Hello everyone,
we have a project setup, where multiple users from several regions are working on the same data set.
last months we have experienced a cost spike. i can track that down based on SKU on the invoice ( "BigQuery Storage API Network Internet Egress Intercontinental (Excl Oceania and China)" ). there were two days, where this process was happening.
my question is:
how can i track down, which user has produced that cost ?
really appreciate your support in advance!
best,
Michael
Howdy Michael,
My first thought is to use the INFORMATION_SCHEMA meta tables in BigQuery. For example see here. This will list all query jobs run in BigQuery. By running a selective query against this table, we can get a listing of all jobs during a given time frame. Now its time to slice and dice these. You could look at your detailed billing data and try to determine WHEN the egress charges occurred .. from there, you can drill down deeper into the queries.
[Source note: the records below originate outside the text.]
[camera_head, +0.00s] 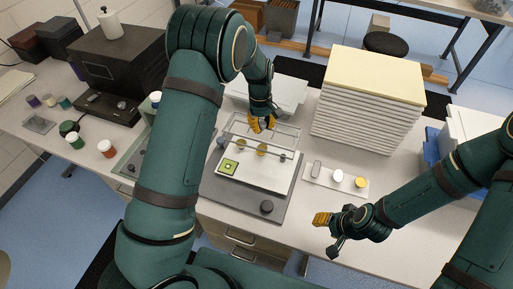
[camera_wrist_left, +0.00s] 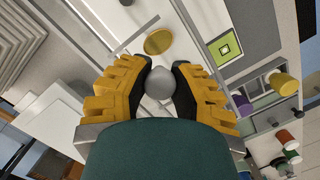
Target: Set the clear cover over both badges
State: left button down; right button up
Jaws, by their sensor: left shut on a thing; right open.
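My left gripper (camera_head: 262,124) is shut on a round grey knob (camera_wrist_left: 160,82), seen between its yellow fingers in the left wrist view. The knob appears to belong to the clear cover (camera_head: 289,131), whose thin see-through edges show around the gripper over the back of the white plate (camera_head: 262,181). A gold round badge (camera_head: 262,149) lies on the plate near the gripper; it also shows in the left wrist view (camera_wrist_left: 158,41). A second gold disc (camera_head: 237,142) is partly visible to its left. I cannot tell the cover's height. My right gripper (camera_head: 327,231) is open and empty.
The plate sits on a grey base (camera_head: 221,190) with a dark knob (camera_head: 267,207) at front. A white strip (camera_head: 319,176) with small discs lies right. A tall white stack (camera_head: 366,105) stands behind it.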

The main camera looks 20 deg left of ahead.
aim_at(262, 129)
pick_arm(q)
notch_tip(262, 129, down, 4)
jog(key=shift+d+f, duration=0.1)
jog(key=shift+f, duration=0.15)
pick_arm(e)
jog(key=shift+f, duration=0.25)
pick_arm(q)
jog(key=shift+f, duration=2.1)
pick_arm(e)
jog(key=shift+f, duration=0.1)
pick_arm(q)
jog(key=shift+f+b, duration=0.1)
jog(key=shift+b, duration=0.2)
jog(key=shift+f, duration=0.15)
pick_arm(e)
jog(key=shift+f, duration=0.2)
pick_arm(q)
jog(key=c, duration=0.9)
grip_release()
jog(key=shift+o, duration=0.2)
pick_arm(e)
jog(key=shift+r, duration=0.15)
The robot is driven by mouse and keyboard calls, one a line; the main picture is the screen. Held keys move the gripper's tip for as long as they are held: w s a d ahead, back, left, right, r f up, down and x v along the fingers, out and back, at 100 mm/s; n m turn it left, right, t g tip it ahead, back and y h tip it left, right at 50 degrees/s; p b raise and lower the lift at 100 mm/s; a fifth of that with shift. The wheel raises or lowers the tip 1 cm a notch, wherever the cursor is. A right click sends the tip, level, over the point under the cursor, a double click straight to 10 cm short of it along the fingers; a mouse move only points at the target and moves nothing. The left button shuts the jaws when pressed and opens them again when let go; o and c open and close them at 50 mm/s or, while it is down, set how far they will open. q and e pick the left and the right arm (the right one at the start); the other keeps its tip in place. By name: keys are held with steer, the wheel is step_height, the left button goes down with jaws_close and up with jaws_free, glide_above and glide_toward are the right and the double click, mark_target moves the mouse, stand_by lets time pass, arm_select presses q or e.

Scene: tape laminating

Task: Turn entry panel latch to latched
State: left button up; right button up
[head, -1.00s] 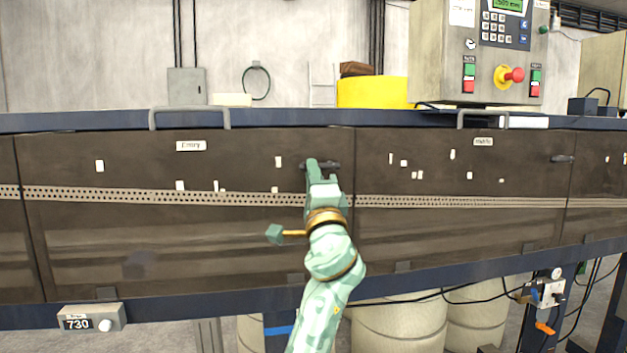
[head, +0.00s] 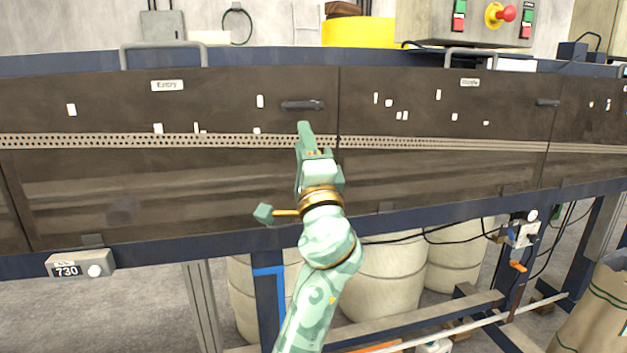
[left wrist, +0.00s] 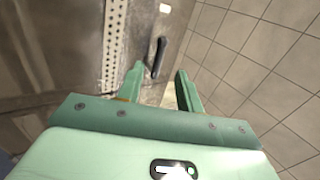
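The entry panel (head: 225,105) is a dark, smoky see-through cover with a label reading Entry. Its latch (head: 302,105) is a dark bar handle near the upper right corner, lying about level. My left gripper (head: 311,138) is just below the latch in the head view and does not cover it. In the left wrist view the latch (left wrist: 158,57) stands ahead of the open fingers (left wrist: 160,88), in line with the space between them. The fingers look apart from it and hold nothing. My right gripper is in neither view.
The middle panel (head: 430,110) adjoins on the right and has a similar level handle (head: 548,103). A grey bar handle (head: 163,47) is on the top edge. A small display box reading 730 (head: 80,264) sits at the lower left. Space before the panels looks clear.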

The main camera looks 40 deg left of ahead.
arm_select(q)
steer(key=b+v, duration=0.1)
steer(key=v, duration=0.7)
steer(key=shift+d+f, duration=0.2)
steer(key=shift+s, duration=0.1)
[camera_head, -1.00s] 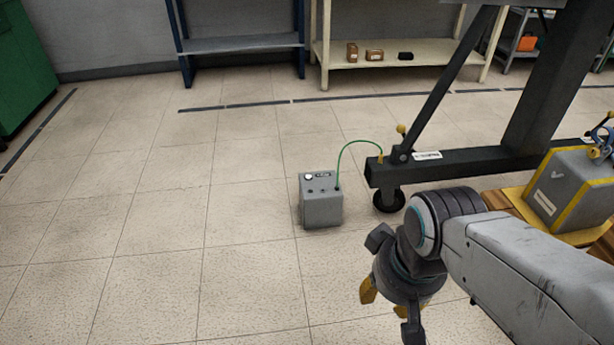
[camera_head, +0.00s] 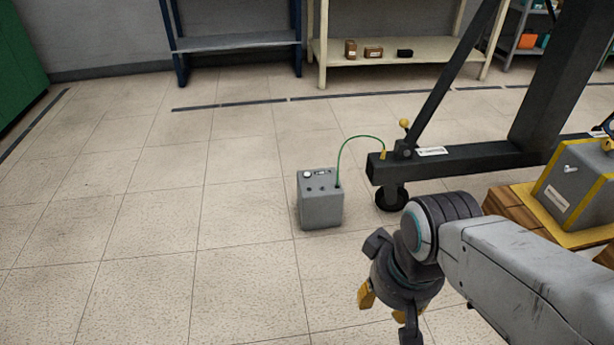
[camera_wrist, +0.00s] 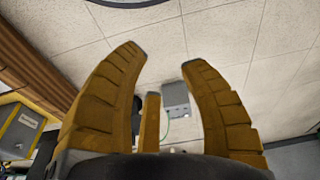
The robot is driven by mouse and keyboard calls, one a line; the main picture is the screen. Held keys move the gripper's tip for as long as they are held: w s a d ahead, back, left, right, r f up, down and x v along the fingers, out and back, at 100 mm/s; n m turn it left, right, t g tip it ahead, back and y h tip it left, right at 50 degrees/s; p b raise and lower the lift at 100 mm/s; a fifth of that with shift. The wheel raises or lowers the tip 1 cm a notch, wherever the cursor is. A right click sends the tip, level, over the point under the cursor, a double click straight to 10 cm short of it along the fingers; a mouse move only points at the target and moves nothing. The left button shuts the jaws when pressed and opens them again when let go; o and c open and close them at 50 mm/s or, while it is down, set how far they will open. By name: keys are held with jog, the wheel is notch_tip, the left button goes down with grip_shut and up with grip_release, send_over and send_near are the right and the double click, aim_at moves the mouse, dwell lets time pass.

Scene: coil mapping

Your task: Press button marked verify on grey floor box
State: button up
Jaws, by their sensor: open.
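The grey floor box (camera_head: 321,205) stands upright on the tiles near the middle of the head view. Its top has a white round button (camera_head: 308,174), a small dark label and other dark knobs; the lettering is too small to read. A green cable (camera_head: 343,153) runs from its top to the dark frame. My gripper (camera_head: 383,305) hangs in front and to the right of the box, fingers downward, apart from it. In the wrist view my gripper (camera_wrist: 160,80) shows yellow fingers spread open and empty, with the box (camera_wrist: 175,96) beyond them.
A dark wheeled frame (camera_head: 460,160) stands right of the box, its caster (camera_head: 391,198) close by. A grey and yellow case (camera_head: 580,185) sits on a wooden pallet (camera_head: 515,208) at the right. Shelves line the back wall. Floor left of the box is clear.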

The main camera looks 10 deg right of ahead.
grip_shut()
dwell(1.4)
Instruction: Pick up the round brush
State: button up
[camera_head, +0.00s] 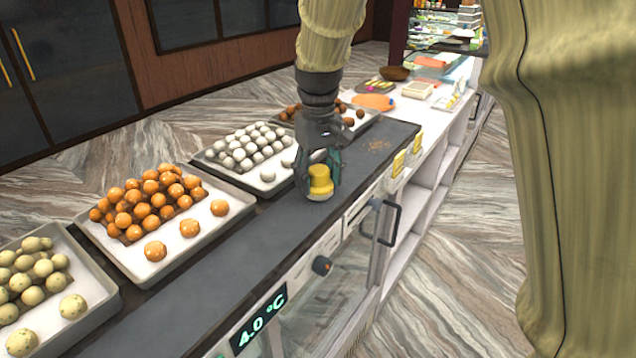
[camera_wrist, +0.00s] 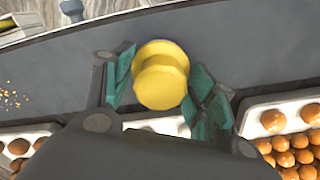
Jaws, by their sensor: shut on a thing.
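The round brush (camera_head: 320,180) has a yellow knob-like handle and a pale underside. It is at the dark counter strip, beside the tray of white sweets; I cannot tell whether its underside touches the counter. My gripper (camera_head: 322,172) points down over it with its fingers on either side of the yellow handle. In the wrist view the yellow brush (camera_wrist: 161,76) sits between the teal finger pads of my gripper (camera_wrist: 160,84), which are shut on it. The bristles are hidden in the wrist view.
Trays of orange sweets (camera_head: 112,256), white sweets (camera_head: 213,158) and pale green sweets (camera_head: 108,294) line the counter's left side. The dark counter strip (camera_head: 225,275) is clear in front of the brush. Crumbs (camera_head: 377,146) lie behind it. A door handle (camera_head: 394,222) sticks out at the counter front.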

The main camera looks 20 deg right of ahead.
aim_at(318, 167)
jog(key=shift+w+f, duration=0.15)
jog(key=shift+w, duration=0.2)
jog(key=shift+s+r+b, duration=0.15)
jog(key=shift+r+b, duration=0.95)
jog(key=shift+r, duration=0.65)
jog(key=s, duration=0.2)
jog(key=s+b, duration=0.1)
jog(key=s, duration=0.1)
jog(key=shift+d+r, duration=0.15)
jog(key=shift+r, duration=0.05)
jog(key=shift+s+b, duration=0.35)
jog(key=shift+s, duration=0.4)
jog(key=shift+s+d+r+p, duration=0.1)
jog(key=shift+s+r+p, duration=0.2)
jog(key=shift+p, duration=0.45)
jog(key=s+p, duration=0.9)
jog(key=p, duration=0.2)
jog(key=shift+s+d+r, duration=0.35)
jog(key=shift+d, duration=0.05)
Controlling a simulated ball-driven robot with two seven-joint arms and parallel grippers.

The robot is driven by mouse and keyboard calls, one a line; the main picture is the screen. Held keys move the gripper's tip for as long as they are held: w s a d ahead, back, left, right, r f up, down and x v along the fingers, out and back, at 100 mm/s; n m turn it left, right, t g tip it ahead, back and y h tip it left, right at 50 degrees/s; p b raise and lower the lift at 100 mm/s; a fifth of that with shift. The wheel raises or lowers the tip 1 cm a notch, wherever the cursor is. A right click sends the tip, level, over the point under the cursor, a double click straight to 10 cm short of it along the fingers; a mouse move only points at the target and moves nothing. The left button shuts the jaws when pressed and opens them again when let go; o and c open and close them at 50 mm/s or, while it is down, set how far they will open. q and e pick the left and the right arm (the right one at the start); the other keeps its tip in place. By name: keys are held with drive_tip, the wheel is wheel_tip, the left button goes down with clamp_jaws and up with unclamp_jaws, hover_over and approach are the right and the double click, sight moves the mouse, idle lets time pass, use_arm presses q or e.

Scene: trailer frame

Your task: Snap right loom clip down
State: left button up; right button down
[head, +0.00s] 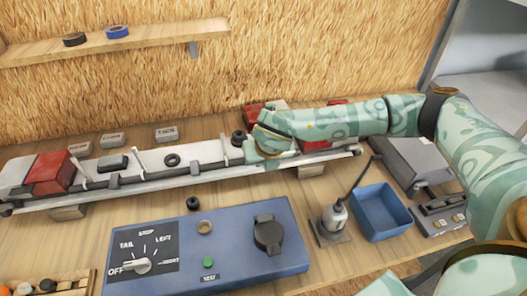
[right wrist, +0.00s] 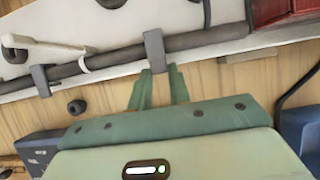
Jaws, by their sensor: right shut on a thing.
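The right loom clip (right wrist: 154,50) is a grey bracket over the dark wiring loom (right wrist: 110,60) on the pale trailer frame rail. My right gripper (right wrist: 160,74) is shut on the clip's lower end, with its green fingers coming from below. In the head view my right gripper (head: 258,158) is at the rail and hides this clip. Whether the clip is fully seated cannot be told. Another grey clip (head: 195,168) sits on the loom further left, and it also shows in the right wrist view (right wrist: 40,80). My left gripper is not in view.
A red lamp (head: 50,173) is on the rail's left end. White ties (head: 226,153) stand along the loom. A blue test box (head: 215,250), a soldering iron stand (head: 332,222) and a blue bin (head: 382,211) stand in front. A shelf (head: 150,37) with tape rolls hangs behind.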

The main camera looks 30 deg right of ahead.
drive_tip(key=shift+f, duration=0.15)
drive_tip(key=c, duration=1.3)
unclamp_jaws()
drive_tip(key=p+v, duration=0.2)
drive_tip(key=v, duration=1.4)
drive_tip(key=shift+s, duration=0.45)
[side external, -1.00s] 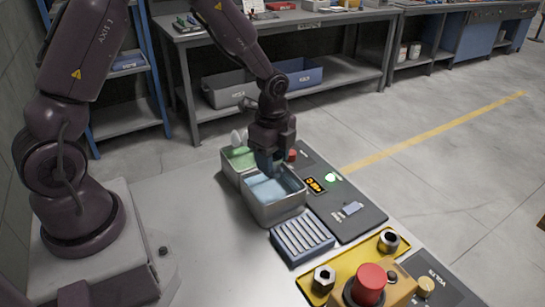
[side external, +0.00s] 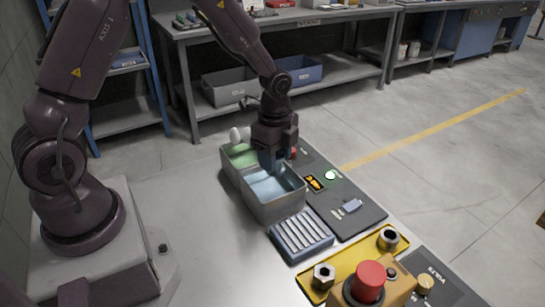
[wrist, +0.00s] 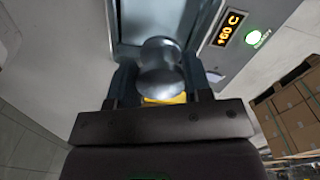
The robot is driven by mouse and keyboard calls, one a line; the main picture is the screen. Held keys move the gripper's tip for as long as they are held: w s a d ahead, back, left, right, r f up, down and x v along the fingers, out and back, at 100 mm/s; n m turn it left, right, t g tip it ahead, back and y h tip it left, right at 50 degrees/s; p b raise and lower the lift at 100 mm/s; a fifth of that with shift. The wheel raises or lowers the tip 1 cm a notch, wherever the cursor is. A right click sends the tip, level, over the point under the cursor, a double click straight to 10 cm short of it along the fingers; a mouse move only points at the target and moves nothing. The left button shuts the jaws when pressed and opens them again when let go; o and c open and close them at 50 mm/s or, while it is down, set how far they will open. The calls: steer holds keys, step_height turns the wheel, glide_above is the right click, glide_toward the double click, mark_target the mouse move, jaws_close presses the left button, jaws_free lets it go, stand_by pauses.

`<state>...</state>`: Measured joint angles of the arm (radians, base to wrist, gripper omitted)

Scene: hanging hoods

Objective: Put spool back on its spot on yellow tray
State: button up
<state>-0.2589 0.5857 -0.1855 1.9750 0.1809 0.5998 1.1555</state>
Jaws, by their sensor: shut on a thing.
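My gripper (side external: 272,162) is over the far end of the blue-liquid bath (side external: 283,213) in the side view. In the wrist view, a shiny grey metal spool (wrist: 160,62) sits between the fingers of my gripper (wrist: 158,85), which is shut on it. The spool is hidden behind the fingers in the side view. The yellow tray (side external: 352,262) lies at the near right, with a hex metal piece (side external: 323,276) and another metal piece (side external: 388,238) on it.
A green-filled bath (side external: 240,155) adjoins the blue one. A blue slotted rack (side external: 301,237) lies between the bath and tray. A dark panel (side external: 350,215) with a lit display runs alongside. A red button box (side external: 368,280) stands in front of the tray.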

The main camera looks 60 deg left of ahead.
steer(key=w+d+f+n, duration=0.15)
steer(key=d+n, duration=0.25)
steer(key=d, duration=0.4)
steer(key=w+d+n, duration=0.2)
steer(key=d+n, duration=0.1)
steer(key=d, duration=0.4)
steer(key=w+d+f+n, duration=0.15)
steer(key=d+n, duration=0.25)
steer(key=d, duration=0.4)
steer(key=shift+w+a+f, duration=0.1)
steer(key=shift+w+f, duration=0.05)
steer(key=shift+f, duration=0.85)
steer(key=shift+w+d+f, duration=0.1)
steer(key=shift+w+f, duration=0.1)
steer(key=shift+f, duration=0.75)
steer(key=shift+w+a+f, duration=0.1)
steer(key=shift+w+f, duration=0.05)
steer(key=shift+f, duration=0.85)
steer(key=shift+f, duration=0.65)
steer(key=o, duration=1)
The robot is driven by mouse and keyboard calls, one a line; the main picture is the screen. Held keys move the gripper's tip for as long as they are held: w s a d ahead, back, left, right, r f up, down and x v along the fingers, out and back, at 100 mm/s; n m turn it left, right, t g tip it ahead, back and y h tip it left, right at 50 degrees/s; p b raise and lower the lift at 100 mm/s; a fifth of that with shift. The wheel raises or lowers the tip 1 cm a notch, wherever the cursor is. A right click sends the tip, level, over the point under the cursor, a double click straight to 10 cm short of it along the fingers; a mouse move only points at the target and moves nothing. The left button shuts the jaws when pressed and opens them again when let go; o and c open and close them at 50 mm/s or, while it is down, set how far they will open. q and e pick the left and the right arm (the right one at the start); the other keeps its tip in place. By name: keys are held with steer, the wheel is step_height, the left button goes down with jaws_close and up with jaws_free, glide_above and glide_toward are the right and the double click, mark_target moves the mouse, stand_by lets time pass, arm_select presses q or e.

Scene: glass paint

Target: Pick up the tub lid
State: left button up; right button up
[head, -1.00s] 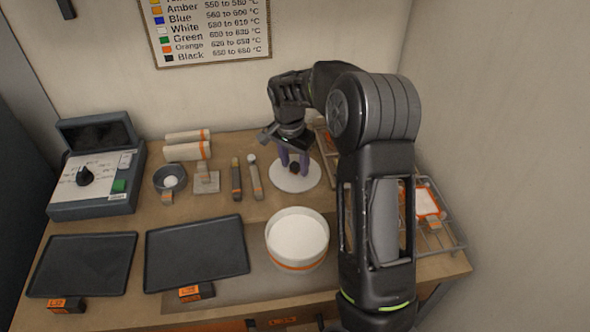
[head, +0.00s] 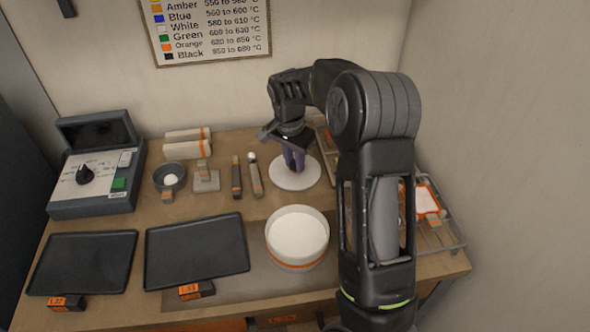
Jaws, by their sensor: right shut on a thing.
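The tub lid (head: 285,180) is a flat white disc lying on the table behind the white tub (head: 297,238). The tub is round, with an orange band, and stands open with white contents. My right gripper (head: 294,166) points down at the middle of the lid, its purple fingers closed together on the lid's knob, which they hide. The lid still appears to lie flat on the table. My left gripper is not in the view.
Two dark trays (head: 196,252) lie at the front left. A control box (head: 97,172) stands at the back left. A small dark bowl (head: 170,178) and several tools stand between it and the lid. A wire rack (head: 440,232) is at the right, partly behind my arm.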

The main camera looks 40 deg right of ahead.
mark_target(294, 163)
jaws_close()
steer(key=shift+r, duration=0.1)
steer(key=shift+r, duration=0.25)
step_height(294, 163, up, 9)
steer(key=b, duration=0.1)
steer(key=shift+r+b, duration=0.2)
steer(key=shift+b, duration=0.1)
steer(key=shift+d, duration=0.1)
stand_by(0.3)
I'd look to correlate what queries are being executed and how.
hello @kolban
thank you for the recommendation. i will look into it. i have already determined the time frame, it was on 9th-10th of february. i will look from there.
Howdy Michael. I heard that the INFORMATION_SCHEMA data is captured for 180 days so we should still have lots of time. Please post back the outcome from your investigations. I'm keen to hear your experiences. Especially did you get the answers you sought and how easy/hard it was to get there.